A multi-style multi-granularity corpus for cross-language textual similarity detection has been proposed by Ferrero et al. [11]. The proposed corpus is in French, English and Spanish and is based on a parallel corpus along with a comparable corpus. Both human translated texts from multiple types of authors and also machine translated texts have been used for constructing the corpus. They have prepared different granularities in document-level, sentence level and chunk-level (noun chunks).

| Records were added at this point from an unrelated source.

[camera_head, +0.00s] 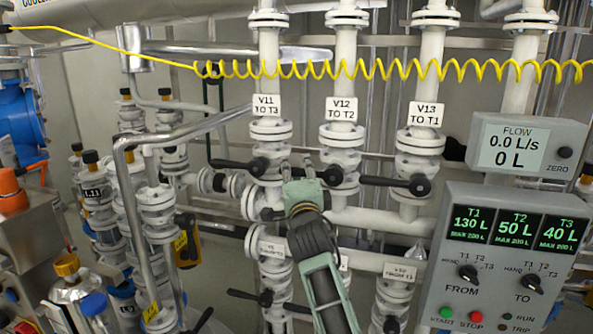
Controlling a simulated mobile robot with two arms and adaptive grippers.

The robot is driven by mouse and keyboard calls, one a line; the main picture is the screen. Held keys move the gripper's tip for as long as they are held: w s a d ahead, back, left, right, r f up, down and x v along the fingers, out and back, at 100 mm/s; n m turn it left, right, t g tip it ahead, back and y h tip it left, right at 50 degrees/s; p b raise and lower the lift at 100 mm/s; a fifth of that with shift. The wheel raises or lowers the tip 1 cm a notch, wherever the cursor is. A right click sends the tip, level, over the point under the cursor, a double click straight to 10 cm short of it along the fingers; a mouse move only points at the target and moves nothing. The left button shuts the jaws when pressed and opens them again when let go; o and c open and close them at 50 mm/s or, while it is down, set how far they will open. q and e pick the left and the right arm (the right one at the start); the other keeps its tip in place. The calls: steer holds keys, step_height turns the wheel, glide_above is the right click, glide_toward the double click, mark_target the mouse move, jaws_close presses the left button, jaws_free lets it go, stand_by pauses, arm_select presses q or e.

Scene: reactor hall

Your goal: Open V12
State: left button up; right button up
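The V12 label (341,109), reading "TO T2", hangs on the middle white pipe. Below it is the V12 valve (341,141) with a black handle (331,175); its hub faces me and its lever points left, partly behind my right gripper. My right gripper (297,167) comes up from below, just left of this hub. Its two fingertips stand apart with a gap between them, and I see nothing held. Whether a finger touches the lever I cannot tell. My left gripper is not in view.
The V11 handle (258,166) is close at left and the V13 handle (419,185) at right; both levers point left. A yellow coiled hose (345,70) crosses above. The flow meter (527,145) reads 0.0 L/s. A control panel (503,270) shows T1 130, T2 50, T3 40 L.

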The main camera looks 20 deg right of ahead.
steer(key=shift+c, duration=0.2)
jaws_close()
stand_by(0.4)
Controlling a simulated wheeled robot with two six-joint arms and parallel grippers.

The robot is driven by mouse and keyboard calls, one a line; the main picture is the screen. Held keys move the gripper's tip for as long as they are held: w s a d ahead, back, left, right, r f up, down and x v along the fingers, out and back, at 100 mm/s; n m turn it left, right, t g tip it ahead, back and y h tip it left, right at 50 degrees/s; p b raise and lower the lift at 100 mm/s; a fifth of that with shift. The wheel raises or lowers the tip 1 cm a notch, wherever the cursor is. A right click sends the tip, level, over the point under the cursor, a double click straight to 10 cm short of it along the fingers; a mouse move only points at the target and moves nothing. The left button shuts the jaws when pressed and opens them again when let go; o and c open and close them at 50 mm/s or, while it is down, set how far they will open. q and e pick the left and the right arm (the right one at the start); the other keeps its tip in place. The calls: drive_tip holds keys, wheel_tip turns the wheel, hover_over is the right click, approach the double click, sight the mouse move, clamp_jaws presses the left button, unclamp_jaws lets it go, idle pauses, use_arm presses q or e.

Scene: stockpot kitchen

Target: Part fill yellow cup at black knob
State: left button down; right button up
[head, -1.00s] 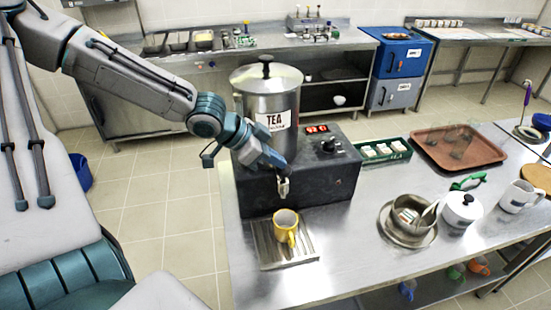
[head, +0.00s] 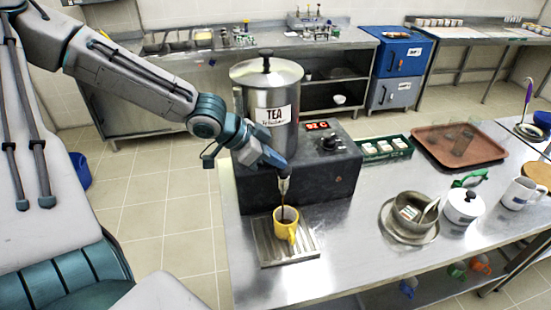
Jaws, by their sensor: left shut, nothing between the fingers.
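The yellow cup (head: 285,229) stands upright on a ribbed metal drip tray (head: 268,257), under the tap of the tea urn (head: 267,95). A thin dark stream (head: 282,200) falls from the tap spout (head: 284,185) into the cup, and dark liquid shows inside. My left gripper (head: 284,171) is shut at the top of the tap, just above the spout. It hides the tap's handle, so I cannot tell exactly how it touches it. My right gripper is not in view.
The counter's front middle is clear.

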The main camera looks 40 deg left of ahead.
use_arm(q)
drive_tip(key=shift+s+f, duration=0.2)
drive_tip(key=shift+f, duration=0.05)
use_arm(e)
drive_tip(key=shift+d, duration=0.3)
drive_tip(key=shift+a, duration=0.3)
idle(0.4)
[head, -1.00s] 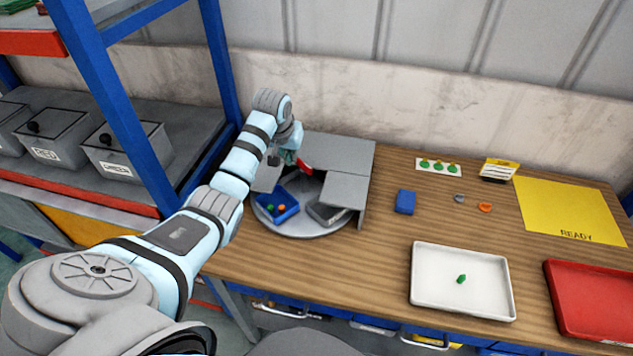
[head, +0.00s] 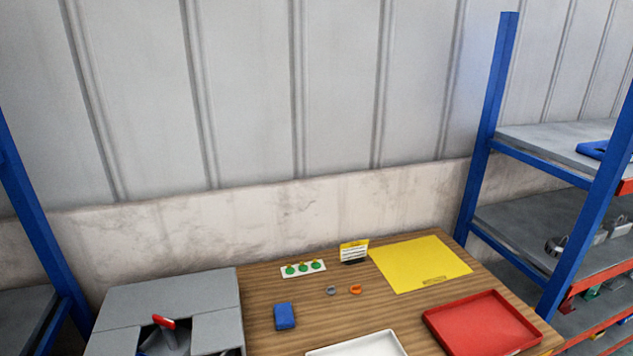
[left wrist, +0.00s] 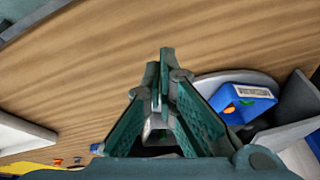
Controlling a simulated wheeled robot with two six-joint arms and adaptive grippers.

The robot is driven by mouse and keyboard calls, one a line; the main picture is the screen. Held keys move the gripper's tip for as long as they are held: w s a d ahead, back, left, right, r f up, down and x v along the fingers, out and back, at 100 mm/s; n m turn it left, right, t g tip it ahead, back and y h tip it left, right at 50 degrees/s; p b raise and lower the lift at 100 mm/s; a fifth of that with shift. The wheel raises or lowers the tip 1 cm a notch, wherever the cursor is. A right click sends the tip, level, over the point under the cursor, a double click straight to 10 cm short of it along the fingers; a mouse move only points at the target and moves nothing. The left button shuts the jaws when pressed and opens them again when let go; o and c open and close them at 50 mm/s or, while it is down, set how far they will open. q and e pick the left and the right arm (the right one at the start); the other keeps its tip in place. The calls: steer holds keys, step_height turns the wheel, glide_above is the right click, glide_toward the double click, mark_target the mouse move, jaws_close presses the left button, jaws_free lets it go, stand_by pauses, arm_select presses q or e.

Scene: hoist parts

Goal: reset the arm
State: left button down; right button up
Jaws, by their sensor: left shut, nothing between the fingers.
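My left gripper (left wrist: 163,65) shows in the left wrist view with its fingers brought together and nothing between them. It is over the wooden bench (left wrist: 100,65), beside the round grey turntable (left wrist: 215,80). A blue bin (left wrist: 253,91) with orange and green parts in it sits on the turntable. My left arm is out of the head view, and my right gripper is in neither view.
In the head view a grey cover (head: 170,295) with a red piece (head: 163,322) stands at the left. A blue block (head: 285,316), grey and orange rings (head: 355,289), yellow mat (head: 415,262), red tray (head: 485,322) and white tray (head: 360,344) lie rightward.

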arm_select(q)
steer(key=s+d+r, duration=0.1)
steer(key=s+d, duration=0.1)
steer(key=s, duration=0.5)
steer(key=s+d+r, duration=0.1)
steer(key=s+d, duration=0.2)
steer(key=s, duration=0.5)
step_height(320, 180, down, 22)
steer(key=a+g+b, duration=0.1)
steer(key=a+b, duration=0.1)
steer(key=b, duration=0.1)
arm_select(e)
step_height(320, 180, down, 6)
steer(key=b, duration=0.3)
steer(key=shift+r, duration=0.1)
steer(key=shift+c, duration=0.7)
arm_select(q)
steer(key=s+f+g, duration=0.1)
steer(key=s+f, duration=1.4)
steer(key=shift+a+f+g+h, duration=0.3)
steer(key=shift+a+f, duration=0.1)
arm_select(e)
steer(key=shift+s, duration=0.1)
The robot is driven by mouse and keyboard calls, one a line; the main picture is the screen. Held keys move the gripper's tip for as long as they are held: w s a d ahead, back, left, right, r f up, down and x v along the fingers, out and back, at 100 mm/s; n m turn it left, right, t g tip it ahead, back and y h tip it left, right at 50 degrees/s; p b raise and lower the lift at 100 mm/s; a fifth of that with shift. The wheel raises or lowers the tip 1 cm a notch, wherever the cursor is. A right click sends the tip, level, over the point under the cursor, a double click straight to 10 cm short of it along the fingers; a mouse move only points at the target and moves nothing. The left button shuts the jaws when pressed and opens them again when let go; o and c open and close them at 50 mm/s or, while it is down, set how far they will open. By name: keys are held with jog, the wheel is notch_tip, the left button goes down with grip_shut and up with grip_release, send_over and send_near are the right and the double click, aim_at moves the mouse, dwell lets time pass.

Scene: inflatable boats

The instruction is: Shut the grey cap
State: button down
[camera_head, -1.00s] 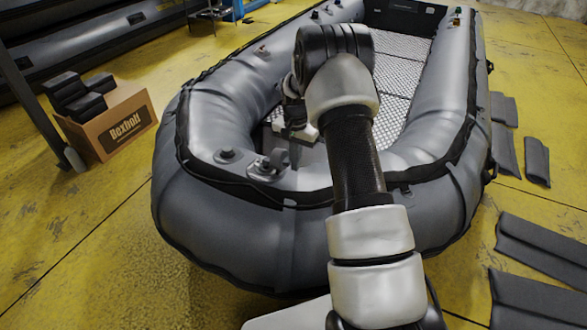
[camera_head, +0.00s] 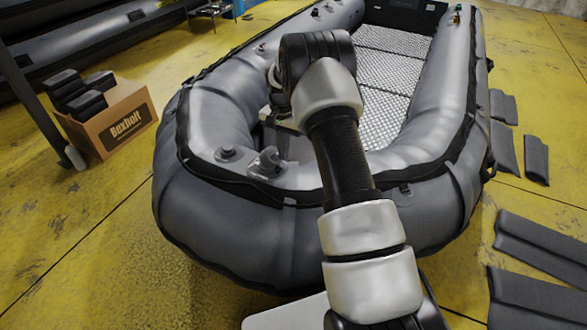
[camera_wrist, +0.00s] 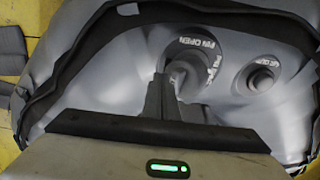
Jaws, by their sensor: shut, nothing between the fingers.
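The inflatable boat's near end carries two round grey valves. In the head view, the grey cap (camera_head: 269,158) stands raised and tilted at the right-hand valve (camera_head: 262,172). In the wrist view, this valve has a ring with white "PIN OPEN" lettering (camera_wrist: 208,45), and the cap (camera_wrist: 181,73) shows in front of it, partly hidden by my fingers. My gripper (camera_wrist: 162,82) is shut and empty, its tips right beside the cap; I cannot tell whether they touch. In the head view, my wrist largely hides the gripper.
The other valve (camera_head: 228,154) sits open to the left and also shows in the wrist view (camera_wrist: 260,78). The grey boat (camera_head: 230,235) has a raised tube all round. A cardboard box (camera_head: 120,125) stands at left. Dark pads (camera_head: 540,250) lie on the yellow floor at right.

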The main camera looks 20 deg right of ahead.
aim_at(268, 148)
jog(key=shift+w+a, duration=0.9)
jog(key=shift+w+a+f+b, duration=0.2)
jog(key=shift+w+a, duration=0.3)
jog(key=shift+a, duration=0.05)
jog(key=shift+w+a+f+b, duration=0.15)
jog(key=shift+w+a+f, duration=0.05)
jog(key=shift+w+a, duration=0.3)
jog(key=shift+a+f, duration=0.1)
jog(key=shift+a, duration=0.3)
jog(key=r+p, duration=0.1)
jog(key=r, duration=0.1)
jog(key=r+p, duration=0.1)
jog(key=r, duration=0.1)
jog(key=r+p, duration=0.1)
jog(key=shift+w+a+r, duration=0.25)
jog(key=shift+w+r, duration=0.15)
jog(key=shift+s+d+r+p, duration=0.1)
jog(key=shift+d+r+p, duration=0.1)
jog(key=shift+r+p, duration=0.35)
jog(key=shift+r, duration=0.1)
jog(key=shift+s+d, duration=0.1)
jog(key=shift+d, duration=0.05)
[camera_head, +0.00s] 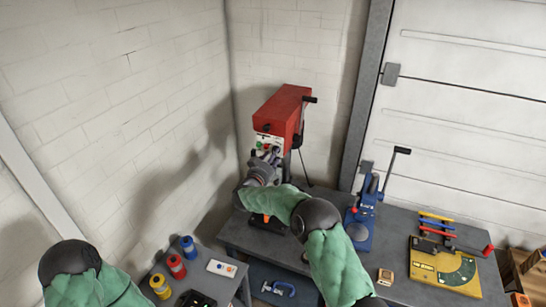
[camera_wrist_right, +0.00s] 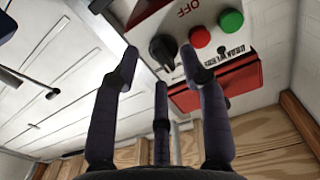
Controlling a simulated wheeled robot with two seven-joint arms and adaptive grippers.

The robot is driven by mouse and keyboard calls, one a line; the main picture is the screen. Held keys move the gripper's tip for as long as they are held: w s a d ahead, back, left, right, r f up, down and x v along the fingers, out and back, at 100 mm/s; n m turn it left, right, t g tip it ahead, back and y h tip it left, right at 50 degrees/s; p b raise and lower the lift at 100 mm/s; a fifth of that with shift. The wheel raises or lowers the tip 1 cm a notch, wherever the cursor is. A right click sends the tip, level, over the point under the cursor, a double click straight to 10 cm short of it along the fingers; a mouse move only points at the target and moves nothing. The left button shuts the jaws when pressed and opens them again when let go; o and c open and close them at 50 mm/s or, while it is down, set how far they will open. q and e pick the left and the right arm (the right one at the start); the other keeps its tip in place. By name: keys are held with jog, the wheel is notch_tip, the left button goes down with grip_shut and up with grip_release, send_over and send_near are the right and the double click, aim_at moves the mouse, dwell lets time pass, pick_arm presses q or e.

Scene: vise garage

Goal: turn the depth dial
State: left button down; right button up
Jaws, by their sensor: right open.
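The red drill press (camera_head: 280,110) stands on the grey bench in the corner. Its white front panel (camera_wrist_right: 228,18) carries a black dial (camera_wrist_right: 163,48) beside a red button (camera_wrist_right: 200,37) and a green button (camera_wrist_right: 231,21). My right gripper (camera_head: 268,158) is raised in front of this panel and partly hides it. In the wrist view its fingers (camera_wrist_right: 160,62) are spread open, with the dial framed between the tips. I cannot tell whether any finger touches the dial. My left gripper is out of view.
A blue lever press (camera_head: 360,222) stands right of my right arm. A yellow board (camera_head: 430,268) with coloured bars lies farther right. Blue, red and yellow spools (camera_head: 177,267) stand on a side table at left. Walls close off the corner behind the drill press.

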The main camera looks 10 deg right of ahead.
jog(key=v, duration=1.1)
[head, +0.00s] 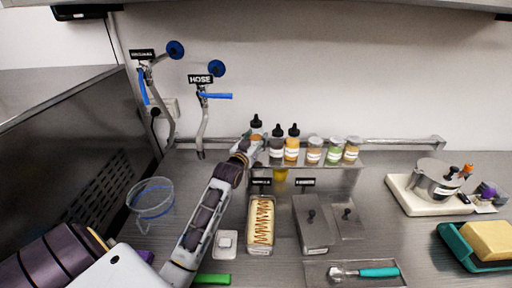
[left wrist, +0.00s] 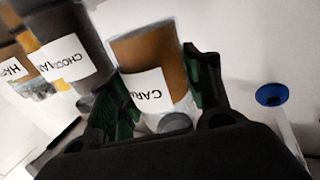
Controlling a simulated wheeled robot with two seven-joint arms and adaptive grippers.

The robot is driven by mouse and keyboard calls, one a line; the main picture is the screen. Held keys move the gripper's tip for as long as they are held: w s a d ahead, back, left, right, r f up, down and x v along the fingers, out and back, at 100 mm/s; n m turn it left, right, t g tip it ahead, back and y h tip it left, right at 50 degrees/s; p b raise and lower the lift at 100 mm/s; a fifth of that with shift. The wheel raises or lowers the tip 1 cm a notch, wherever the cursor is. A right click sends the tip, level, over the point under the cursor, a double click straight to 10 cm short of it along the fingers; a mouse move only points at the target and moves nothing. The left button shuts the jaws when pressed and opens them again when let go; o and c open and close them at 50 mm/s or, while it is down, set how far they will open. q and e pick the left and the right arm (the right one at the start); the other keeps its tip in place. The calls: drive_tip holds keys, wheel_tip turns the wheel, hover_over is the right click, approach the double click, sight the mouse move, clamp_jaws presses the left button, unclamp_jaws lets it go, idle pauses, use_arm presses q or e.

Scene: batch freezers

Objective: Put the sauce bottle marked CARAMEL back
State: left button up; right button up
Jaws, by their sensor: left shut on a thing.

– HAMTA-CL corpus construction: In constructing a plagiarism detection corpus, some text fragments from source document should be inserted into the suspicious document in order to simulate plagiarism. In order to have more realistic cases of plagiarism, the text fragments should be paraphrased (obfuscated). Paraphrasing are alternative ways of conveying the same information [3], so plagiarists use paraphrasing to change the word forms while keeping the same meaning. In our approach to construct the HAMTA-CL corpus, we have focused on creating various types of paraphrasing. None of the above mentioned corpora have considered such versatile types of paraphrasing in creating bilingual PD corpora. It should be mentioned that translation is inherently a paraphrasing mechanism. In [3] it has been shown that the task of generating paraphrases can be accomplished using bilingual parallel corpora. They have also defined a paraphrase probability derived from a phrase-based statistical machine translation (SMT) approach that allows paraphrases to be ranked by translation probabilities. Bosma and Callison-Burch [8] have investigated how paraphrasing can be accomplished via translation. In this paper, in order to incorporate different kinds of paraphrasing techniques into a bilingual CLPD corpus, we have considered the following obfuscation approaches:

•
Simple Translation (STR): Creating plagiarized passages by combining topically related sentences from a parallel corpus.
•
Artificial (ART): Creating plagiarized passages by combining topically related sentences from a parallel corpus, along with artificial obfuscation in the target language.
•
Paraphrasing (PAR): Creating plagiarized passages by combining topically related sentences from a parallel corpus, along with human aided paraphrasing in the target language. In this type of obfuscation, a monolingual paraphrasing is done in the target language regardless of the source language.
•
Summarization (SUM): Translation plus human aided summarization of the passage in the target language.
•
Circular Translation (CTR): Translation from source language L ${}_{1}$ to a different language L ${}_{3}$ and then translate it back into the target language L ${}_{2}$ .
•
Split (SPL): Translation plus dividing the sentence in the target language into two or more sentences.
•
Merge (MRG): Translation plus combining two or more sentences in the target language into one sentence.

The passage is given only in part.